1. Ticketmaster and Live Nation Will Merge


After public outcry lasting a week, people will move on to tracking the exploits of faux celebrities and the two companies will get down to trying to improve their bottom lines. Which will depend not so much on fees, but the artists in the Front Line stable.


Expect innovative merchandising and distribution deals. The ability to stream concerts at home. And a ton of data delivered to acts that will allow them to enhance their careers.


Will this be enough to improve Live Nation's anemic bottom line? Will Ticketmaster be able to demonstrate growth? Unclear at this time. In a business where the lion's share of the revenue goes to the acts, it's hard to grow. But this is their challenge.

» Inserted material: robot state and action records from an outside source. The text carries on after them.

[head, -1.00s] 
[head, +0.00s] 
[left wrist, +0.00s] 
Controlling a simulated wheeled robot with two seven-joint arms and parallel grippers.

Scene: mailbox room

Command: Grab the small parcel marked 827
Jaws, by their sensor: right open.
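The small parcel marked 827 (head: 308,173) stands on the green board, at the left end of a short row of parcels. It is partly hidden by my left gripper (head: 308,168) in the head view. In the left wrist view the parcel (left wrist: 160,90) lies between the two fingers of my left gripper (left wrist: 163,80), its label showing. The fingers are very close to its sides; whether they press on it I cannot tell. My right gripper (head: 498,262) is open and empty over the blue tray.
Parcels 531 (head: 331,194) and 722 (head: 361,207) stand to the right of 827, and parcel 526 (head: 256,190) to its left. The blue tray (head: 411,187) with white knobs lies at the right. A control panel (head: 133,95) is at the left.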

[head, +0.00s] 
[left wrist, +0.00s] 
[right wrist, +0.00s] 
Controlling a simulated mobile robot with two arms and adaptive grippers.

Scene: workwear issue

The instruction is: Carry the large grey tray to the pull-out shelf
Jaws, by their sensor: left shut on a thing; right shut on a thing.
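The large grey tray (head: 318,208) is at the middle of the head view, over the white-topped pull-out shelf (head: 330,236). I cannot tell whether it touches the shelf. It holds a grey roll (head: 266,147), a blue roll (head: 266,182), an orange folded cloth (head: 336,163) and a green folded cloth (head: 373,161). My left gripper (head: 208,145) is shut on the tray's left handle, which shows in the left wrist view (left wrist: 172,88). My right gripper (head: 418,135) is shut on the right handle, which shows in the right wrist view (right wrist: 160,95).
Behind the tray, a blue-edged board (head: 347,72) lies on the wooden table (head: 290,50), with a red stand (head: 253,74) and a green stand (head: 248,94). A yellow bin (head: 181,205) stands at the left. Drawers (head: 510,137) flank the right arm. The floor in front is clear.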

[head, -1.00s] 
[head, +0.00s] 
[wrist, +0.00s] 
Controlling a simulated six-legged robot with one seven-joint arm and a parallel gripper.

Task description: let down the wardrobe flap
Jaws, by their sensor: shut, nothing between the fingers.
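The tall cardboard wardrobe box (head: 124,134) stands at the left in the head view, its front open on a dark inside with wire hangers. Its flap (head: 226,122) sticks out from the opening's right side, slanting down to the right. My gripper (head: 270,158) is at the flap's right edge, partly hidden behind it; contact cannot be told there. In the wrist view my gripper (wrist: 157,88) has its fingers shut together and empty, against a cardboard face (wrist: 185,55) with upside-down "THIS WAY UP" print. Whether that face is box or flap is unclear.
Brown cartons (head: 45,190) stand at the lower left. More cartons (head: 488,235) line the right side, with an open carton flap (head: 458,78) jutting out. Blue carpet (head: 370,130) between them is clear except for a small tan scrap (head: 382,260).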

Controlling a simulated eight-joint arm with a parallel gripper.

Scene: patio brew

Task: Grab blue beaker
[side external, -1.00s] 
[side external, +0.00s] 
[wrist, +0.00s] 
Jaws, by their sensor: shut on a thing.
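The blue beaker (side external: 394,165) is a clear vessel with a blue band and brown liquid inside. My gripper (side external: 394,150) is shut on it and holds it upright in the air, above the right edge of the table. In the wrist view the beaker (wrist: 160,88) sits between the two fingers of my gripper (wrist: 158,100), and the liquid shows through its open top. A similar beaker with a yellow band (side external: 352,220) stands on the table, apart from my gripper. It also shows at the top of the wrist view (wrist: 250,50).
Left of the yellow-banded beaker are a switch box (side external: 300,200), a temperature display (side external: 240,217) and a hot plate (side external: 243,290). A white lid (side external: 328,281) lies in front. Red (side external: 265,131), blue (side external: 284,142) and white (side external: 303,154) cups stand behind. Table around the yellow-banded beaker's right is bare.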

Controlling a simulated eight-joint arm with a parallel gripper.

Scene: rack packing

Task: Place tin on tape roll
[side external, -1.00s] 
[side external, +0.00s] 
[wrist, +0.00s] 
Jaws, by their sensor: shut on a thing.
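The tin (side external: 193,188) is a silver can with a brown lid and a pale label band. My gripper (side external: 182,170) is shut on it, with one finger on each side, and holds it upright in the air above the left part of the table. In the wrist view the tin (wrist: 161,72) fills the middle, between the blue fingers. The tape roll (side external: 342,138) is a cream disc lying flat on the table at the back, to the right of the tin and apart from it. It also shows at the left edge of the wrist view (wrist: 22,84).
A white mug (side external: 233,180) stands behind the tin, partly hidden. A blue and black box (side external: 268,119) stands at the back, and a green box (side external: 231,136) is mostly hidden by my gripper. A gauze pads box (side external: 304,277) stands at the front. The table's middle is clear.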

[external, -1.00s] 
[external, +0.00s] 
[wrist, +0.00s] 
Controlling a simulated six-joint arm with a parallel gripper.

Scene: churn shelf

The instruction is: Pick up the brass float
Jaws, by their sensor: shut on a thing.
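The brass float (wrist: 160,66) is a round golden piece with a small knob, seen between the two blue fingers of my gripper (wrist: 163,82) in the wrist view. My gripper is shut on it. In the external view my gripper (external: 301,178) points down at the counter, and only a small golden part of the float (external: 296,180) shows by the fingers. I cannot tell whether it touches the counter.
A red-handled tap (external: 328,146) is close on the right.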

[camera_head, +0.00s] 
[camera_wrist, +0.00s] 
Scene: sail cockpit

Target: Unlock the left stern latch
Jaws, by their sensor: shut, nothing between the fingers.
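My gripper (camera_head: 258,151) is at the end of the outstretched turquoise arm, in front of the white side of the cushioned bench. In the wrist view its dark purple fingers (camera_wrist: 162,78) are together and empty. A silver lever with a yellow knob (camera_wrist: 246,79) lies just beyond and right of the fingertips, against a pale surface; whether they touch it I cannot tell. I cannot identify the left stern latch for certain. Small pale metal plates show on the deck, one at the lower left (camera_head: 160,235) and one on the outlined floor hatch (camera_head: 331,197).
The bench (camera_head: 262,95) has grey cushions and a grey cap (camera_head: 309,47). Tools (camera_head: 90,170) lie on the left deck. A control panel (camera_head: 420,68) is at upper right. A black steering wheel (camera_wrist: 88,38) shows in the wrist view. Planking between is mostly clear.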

And if you want to compete with the behemoth, you've got to deliver more.
And better.


Independent concert promoters must do more than pay an advance and sell tickets. They too will be forced to go high tech. Government conditions will allow independent ticketing agencies to flourish, but will they? Or will we learn that Ticketmaster does a good job (which Live Nation's ticketing debacle proved). Or will it all come down to money. How much new agencies will kick back and how little they're willing to profit.


2. Major Labels


History!


Well, that's not exactly accurate.


The behemoth will be TM/LN. What does the act need the major label for when they get can almost all these services from TM/LN and retain the lion's share of revenue from selling the music they do?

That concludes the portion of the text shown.